GOAL OF THE EXERCISE:
Exactly as given, write out the lines from the one containing "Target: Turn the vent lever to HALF" through the end of the listing, with both ends included and nothing else.
::: SOURCE EXCERPT :::
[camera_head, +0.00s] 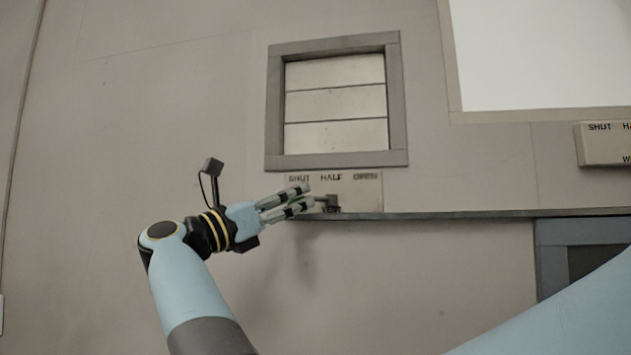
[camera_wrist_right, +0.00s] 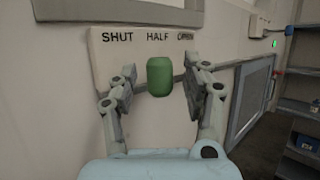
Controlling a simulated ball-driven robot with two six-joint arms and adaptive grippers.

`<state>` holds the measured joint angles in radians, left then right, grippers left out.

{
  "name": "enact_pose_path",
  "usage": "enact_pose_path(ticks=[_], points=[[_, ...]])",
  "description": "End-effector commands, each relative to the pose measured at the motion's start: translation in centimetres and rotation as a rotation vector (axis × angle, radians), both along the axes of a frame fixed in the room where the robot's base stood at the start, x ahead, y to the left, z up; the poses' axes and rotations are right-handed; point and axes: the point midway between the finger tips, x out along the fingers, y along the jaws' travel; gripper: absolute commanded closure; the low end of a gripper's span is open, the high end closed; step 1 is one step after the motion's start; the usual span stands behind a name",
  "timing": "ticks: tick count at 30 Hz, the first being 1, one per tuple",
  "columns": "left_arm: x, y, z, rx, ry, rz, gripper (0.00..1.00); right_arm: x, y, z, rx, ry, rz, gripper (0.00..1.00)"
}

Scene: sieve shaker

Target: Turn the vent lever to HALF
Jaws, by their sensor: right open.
:::
EXERCISE RESPONSE:
Target: Turn the vent lever to HALF
Jaws, by their sensor: right open.

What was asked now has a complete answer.